• [GIVEN EXERCISE]:
Can you quote, word for word, every line from the first line of the records below through the line containing "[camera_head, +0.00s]", and nothing else?

********

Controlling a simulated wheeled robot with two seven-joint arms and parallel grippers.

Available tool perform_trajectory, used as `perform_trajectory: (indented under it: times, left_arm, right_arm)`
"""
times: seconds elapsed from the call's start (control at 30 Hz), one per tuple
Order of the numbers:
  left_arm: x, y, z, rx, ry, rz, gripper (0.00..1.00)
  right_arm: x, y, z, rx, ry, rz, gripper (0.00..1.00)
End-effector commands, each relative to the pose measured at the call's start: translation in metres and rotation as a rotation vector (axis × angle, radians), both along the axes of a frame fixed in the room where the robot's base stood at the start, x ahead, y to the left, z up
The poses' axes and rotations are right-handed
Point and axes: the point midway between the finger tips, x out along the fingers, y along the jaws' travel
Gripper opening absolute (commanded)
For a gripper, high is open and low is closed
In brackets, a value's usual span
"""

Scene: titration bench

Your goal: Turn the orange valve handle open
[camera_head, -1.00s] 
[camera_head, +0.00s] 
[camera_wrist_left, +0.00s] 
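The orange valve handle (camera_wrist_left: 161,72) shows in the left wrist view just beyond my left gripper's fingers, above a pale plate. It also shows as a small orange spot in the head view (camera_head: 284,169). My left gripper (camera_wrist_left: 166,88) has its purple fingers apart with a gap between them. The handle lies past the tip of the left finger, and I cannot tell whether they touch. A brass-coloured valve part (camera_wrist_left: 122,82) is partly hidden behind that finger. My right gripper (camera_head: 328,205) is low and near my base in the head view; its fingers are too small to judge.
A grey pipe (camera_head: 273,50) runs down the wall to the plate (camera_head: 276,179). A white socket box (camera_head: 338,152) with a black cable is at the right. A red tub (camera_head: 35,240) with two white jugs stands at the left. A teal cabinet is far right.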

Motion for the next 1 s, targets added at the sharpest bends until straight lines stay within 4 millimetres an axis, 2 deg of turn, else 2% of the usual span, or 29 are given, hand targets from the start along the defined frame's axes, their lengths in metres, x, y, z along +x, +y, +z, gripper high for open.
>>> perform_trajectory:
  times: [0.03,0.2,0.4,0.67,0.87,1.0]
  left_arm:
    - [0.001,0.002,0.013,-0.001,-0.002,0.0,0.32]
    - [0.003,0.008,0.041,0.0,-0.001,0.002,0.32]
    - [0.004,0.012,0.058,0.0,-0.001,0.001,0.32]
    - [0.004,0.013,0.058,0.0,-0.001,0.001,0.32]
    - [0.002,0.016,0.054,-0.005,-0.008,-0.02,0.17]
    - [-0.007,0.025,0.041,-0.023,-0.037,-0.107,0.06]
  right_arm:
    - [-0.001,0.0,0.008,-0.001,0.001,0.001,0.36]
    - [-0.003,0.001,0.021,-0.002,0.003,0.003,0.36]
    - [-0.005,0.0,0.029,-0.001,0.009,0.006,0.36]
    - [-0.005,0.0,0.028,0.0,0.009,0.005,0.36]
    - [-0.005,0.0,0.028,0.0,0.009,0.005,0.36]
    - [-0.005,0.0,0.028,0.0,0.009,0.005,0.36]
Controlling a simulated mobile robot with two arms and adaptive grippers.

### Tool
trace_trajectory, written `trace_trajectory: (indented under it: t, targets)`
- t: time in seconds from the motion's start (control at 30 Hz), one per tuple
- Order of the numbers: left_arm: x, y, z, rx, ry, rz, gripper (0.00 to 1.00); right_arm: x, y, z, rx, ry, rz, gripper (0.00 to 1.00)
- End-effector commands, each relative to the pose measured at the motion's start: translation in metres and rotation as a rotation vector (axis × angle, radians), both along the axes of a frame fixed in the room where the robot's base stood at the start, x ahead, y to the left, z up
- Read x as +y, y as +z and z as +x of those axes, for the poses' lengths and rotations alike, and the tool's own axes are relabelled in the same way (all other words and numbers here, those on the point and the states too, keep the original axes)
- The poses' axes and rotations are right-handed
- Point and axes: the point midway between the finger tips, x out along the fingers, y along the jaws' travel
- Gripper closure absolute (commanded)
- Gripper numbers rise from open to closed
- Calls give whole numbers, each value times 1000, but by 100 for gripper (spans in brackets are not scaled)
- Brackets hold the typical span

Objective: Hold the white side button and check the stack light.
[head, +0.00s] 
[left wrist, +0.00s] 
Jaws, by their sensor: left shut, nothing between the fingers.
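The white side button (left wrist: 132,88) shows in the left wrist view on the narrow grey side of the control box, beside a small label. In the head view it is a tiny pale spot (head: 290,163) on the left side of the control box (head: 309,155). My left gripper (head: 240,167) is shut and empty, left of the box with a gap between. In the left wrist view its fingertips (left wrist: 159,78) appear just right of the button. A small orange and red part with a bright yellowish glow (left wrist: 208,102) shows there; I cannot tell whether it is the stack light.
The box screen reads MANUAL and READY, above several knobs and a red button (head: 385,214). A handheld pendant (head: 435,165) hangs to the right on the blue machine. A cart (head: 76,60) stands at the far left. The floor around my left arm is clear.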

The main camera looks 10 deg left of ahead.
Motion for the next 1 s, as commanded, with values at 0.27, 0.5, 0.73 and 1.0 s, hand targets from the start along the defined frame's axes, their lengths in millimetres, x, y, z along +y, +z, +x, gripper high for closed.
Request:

********

• [THE ANSWER]:
Controlling a simulated wheeled robot with two seven-joint arms and parallel grippers.

Available tool perform_trajectory, used as `perform_trajectory: (indented under it: times, left_arm, right_arm)`
"""
times: seconds elapsed from the call's start (control at 30 Hz), one per tuple
Order of the numbers:
  left_arm: x, y, z, rx, ry, rz, gripper (0.00..1.00)
  right_arm: x, y, z, rx, ry, rz, gripper (0.00..1.00)
End-effector commands, each relative to the pose measured at the call's start: translation in metres and rotation as a rotation vector (axis × angle, radians), both along the axes of a frame fixed in the room where the robot's base stood at the start, x ahead, y to the left, z up
The poses' axes and rotations are right-handed
Point and axes: the point midway between the finger tips, x out along the fingers, y along the jaws' travel
Gripper opening absolute (commanded)
For a gripper, high is open and low is closed
In brackets, a value's usual span
"""

Scene: titration bench

Your goal: Turn the orange valve handle open
[camera_head, -1.00s] 
[camera_head, +0.00s] 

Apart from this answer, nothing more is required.